Vor dem «Beau-Rivage Palace» lehnen die Demonstranten ihre Demo-Schilder an die makellos getrimmten Buchsbaumhecken, damit die Slogans auch im fünften Stock zu lesen sind. «Die Welt ist keine Ware». «Ich schäme mich, Schweizerin zu sein». «Leben statt Börse». Kein Schatten rührt sich hinter den Fenstern; das Hotel scheint ausgestorben. Selbst die Polizisten stehen unbeweglich in Reih und Glied. Eine Rakete zischt. Die General-Guisan-Statue bekommt ein Spruchband umgehängt. Die Köchinnen des Kulturzentrums Bremgarten öffnen die mitgebrachten Körbe und packen Veganes aus. Unermüdlich skandiert der Protesttrupp: «Heute Nacht schlaft ihr nicht!» Sind es 500? «1200», korrigiert eine Frau, die weder links noch rechts ist, aber für den Frieden.
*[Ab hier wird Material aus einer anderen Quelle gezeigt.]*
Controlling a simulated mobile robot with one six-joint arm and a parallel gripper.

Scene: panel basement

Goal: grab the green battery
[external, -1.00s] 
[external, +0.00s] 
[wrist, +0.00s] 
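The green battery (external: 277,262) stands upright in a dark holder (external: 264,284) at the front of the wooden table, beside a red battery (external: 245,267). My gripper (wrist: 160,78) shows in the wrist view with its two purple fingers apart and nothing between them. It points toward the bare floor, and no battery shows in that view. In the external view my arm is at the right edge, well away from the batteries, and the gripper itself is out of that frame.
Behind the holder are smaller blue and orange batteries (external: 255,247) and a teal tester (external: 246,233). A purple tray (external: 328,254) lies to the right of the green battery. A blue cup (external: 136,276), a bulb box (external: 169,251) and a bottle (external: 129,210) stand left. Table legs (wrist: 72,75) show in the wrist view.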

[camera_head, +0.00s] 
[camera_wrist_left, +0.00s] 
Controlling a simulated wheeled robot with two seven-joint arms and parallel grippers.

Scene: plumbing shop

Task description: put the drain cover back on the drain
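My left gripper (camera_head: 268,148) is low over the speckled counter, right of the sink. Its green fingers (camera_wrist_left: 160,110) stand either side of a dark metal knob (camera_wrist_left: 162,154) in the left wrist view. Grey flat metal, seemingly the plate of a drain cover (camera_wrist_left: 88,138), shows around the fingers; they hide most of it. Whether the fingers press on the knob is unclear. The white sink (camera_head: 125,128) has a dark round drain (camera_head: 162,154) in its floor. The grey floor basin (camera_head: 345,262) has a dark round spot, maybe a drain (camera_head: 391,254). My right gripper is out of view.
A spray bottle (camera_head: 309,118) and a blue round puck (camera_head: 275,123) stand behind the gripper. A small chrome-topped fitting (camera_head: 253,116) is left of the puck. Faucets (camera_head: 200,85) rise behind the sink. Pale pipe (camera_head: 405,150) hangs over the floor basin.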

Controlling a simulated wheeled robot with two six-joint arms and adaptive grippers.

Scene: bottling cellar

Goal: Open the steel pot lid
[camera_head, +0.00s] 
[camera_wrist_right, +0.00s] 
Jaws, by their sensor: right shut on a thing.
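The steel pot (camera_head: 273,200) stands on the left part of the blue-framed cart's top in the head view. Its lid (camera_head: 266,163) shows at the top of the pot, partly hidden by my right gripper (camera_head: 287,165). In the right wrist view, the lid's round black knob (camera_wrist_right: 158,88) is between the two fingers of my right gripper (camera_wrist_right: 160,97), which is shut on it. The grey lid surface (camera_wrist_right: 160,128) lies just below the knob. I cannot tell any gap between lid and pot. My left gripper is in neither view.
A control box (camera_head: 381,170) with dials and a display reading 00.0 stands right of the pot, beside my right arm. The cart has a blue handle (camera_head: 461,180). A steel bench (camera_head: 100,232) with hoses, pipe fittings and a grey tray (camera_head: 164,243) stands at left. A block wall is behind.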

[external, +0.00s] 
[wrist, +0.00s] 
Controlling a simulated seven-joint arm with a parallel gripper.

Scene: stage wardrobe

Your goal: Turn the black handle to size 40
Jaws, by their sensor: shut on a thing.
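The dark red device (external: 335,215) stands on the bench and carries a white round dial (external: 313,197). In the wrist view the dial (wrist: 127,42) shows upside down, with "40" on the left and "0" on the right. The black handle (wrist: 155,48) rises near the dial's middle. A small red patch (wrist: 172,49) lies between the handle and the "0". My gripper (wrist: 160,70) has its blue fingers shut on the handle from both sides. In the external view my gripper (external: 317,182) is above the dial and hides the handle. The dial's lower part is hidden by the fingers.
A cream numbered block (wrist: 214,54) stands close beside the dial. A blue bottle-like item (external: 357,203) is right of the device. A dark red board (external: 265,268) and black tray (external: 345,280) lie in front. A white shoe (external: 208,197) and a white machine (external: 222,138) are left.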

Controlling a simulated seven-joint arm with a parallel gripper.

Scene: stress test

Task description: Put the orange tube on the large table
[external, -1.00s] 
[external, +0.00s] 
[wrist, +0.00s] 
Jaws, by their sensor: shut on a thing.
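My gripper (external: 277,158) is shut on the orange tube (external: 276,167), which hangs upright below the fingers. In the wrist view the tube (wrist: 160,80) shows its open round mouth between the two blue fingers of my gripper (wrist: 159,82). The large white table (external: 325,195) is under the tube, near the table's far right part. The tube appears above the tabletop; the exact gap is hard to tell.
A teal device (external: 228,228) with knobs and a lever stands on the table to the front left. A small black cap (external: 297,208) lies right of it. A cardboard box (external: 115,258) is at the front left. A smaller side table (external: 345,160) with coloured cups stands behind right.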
Die ersten Strassenlampen flammen auf, die Flaneure am Quai werden zu wandelnden Schattenrissen. In zügigem Tempo nähert sich ein Jogger den Demonstranten. Shorts und T-Shirt glänzen, die über den Kopf erhobenen Arme wedeln im Takt des Sprechchors hin und her. Links und rechts und links und rechts, wie beim Ententanz in der Skihütte. Bald sieht’s aus, als kommandiere er die Demo, als horchten alle auf seinen Befehl. Dann erlahmt sein spöttisches Dirigieren. Game over. Locker trabt er davon, passiert ungehindert den 80-köpfigen Polizei-Cordon und verschwindet im Hotel.

Am nächsten Morgen referiert der Jogger auf dem Kongress-Podium. Vor dem Hotel aber kampiert noch immer ein Häuflein Aufrechter. Vergnügt packen sie ihr Frühstück aus und bieten den Vorbeigehenden Kaffee aus der Thermosflasche an.